Data excerpt:

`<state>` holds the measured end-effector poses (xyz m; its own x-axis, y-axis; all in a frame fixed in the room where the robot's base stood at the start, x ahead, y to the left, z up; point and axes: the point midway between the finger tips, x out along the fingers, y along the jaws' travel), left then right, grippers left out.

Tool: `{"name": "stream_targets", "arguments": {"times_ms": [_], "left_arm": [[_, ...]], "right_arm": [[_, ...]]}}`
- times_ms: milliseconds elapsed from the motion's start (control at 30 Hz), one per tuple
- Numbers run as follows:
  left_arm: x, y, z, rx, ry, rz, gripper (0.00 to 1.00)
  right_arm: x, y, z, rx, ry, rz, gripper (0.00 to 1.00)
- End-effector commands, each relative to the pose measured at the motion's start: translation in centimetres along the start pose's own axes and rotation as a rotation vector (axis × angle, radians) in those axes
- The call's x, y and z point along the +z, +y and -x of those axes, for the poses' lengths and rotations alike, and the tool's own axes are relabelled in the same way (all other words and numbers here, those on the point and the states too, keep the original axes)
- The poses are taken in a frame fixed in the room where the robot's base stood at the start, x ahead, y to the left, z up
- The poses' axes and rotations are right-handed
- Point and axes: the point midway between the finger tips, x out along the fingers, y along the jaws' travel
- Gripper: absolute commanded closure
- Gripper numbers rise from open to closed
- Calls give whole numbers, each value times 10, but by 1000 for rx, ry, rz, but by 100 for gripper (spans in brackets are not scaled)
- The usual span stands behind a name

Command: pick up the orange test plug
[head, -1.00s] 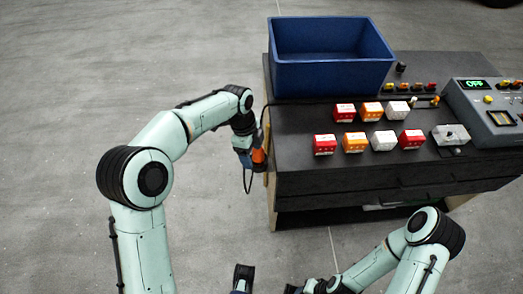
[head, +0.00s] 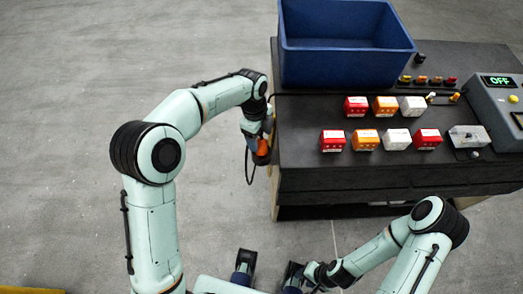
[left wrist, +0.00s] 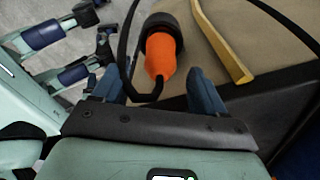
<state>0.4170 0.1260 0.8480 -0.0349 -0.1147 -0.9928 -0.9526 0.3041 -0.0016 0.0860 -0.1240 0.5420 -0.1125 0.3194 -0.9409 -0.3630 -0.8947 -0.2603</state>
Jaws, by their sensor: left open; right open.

What is required:
Search the data above for lines holding "axis" and copy each of them.

Result of this exercise:
`<state>` holds the measured end-effector poses (xyz m; its own x-axis, y-axis; all in a frame fixed in the room where the robot's base stood at the start, x ahead, y to the left, z up; point and axes: the point midway between the finger tips, x out along the fingers, y along the jaws' travel), left then right, grippers left out.
- End-effector commands, each relative to the pose measured at the motion's start: translation in centimetres along the start pose's own axes and rotation as a rotation vector (axis × angle, radians) in those axes

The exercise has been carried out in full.